Is there some consensus on why comics sales are down this year? Is it shops closing or people switching to digital or what?
— Ed Brubaker (@brubaker) April 4, 2014
My books sell exactly the same as last year, and trades are selling better than they ever have and most of my friends books are the same way
— Ed Brubaker (@brubaker) April 4, 2014
So where’s the bleeding coming from?
— Ed Brubaker (@brubaker) April 4, 2014
Ed Brubaker, as he is wont to do, brought up an interesting point in a series of tweets, responding to the release of March’s sales from Diamond Comic Distributors. It certainly got people talking, and wondering similar things. Why are the industry’s sales flagging right now? What is driving down sales industry wide?
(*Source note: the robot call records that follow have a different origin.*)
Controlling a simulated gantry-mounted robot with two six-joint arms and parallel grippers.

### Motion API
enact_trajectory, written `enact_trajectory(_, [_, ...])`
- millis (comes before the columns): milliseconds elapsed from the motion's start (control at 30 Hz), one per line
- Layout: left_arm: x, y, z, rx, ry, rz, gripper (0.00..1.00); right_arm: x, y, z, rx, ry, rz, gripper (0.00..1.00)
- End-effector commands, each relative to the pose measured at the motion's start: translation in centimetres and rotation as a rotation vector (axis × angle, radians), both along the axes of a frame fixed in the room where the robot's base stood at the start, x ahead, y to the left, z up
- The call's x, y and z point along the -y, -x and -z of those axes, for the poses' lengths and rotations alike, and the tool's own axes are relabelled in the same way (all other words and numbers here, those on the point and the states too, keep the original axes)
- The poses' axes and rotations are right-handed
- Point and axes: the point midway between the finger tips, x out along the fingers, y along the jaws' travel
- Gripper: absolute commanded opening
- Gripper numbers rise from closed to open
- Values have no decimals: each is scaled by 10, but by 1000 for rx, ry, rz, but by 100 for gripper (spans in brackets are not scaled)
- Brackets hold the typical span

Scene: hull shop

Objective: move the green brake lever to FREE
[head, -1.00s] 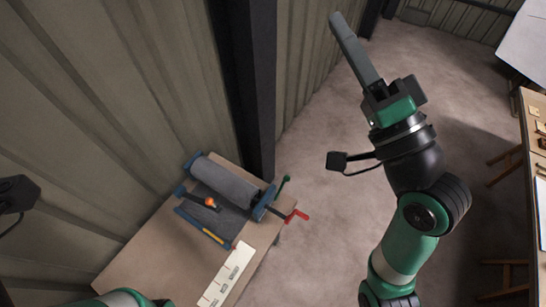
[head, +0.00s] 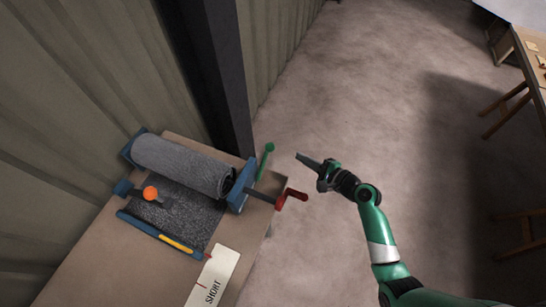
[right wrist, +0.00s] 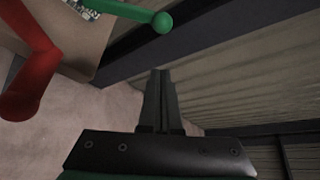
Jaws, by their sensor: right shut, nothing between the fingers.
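The green brake lever (head: 265,160) stands up at the right end of the roller stand, topped by a round green knob. In the right wrist view the lever (right wrist: 125,12) crosses the top, its knob beyond and left of my fingertips. My right gripper (head: 299,156) is shut and empty, a little right of the lever and apart from it; its closed fingers also show in the right wrist view (right wrist: 159,75). No FREE marking is legible. My left gripper is not in view.
A red crank (head: 293,197) sticks out just below the lever, and looms at left in the wrist view (right wrist: 28,60). A grey roll (head: 185,165) lies in the blue stand on the bench (head: 85,262). A dark post (head: 207,75) rises behind. Open floor lies right.

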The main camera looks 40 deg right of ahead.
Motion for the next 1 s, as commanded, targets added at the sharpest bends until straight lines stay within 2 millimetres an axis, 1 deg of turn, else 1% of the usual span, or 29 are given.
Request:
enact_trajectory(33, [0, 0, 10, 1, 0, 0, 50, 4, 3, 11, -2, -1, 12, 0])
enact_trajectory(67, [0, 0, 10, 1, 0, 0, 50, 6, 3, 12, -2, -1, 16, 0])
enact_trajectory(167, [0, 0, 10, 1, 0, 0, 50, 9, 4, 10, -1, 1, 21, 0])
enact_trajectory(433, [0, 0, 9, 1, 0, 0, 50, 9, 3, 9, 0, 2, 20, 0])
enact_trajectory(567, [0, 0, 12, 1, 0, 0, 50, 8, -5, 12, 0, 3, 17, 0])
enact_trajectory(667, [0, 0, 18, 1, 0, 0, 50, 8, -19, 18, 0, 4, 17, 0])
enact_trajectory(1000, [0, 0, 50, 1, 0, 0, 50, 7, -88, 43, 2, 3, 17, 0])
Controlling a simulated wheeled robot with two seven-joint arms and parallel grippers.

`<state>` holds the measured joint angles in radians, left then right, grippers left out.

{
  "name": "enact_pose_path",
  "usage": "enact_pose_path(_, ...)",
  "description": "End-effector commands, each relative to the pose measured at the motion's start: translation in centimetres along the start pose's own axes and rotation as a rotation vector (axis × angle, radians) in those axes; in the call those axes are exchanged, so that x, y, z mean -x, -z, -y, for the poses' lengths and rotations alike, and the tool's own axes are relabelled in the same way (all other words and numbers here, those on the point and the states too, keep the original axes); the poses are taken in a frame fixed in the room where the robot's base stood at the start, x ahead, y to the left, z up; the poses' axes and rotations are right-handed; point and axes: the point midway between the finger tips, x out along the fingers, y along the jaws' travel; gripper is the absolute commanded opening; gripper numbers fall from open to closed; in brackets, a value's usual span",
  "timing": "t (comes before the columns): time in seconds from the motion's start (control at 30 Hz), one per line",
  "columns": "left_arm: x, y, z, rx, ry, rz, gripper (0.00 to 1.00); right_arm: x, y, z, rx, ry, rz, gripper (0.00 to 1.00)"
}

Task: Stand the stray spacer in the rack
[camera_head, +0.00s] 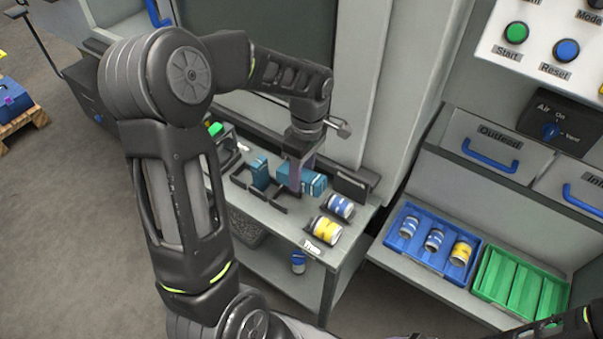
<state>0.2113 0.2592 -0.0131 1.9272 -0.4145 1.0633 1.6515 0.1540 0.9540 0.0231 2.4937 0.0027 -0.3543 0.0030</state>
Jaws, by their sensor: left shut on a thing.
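My left gripper (297,184) points down over the small grey table and is shut on a teal-blue block (316,184), which I take to be the spacer. The fingers hide part of the block, and I cannot tell whether it touches the table. A similar teal block (260,172) stands upright just left of it in a low black rack (271,206). My right arm shows at the lower right, and only a sliver of its gripper (412,337) shows at the bottom edge.
A blue-and-white can (341,207) and a yellow can (327,231) lie at the table's right. Another blue can (298,262) is on the lower shelf. A blue tray (407,259) holds several cans; the green tray (512,288) beside it is empty. Grey machine walls stand behind.

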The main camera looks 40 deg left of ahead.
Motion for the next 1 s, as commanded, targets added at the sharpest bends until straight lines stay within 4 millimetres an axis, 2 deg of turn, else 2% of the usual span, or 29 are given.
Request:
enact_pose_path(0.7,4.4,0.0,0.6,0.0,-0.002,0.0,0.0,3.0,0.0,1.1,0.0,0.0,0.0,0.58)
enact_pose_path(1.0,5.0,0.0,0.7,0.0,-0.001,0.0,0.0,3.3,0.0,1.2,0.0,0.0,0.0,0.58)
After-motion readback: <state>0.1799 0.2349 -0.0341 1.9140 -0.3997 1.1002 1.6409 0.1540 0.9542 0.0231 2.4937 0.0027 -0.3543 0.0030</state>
Those sales charts led to a lot of doom and gloom, with pundits labeling sales as “blah” and “anemic” and people on Twitter generally worrying about the reversal of the steady and occasionally shocking growth of the comic industry. Just look at the sales numbers (per Comichron, and looking only at Dollar amounts throughout this piece) and you can see what people are talking about:
– March 2014 vs. March 2013: -1.48%
– Q1 2014 vs. Q4 2013: -13.45%
– Q1 2014 vs. Q1 2013: -4.40%
That’s a whole lot of downward trending on every level you can really look at, and naturally, people began to throw out ideas as to what caused the downturn. Event fatigue? Digital? Pricing? You name it, people threw it out there.
But for me, my reaction was to wonder whether it’s really a dire situation, or one in which the combination of unpredictable factors and simple poor timing have manufactured a short-term downward trend. I think it’s the latter, and I’ll explain why I not only think that’s the case, but why the rest of 2014 will have people changing their tune very quickly.
The Prevailing Theories
There were a lot of ideas bandied about in response to Brubaker’s tweets and in the general comic fan and pundit populace. As with most internet talk, there were some good points and some that missed the mark, but before I get to what I believe is the real reason, I wanted to look at some of the theories that were brought up the most in response, and how they do or do not contribute to the first quarters week returns.Comic Fatigue
One of the most frequent theories thrown out on Friday, and one of the things that people always bring up when they’re talking about the comic industry performing poorly, is the idea of publishing or event fatigue. It’s always that readers are dropping off because too many titles are being released or too many events or crossovers. It’s an understandable idea, as events have gone from something people were extremely excited about in the 1990’s to something fans find insufferable today.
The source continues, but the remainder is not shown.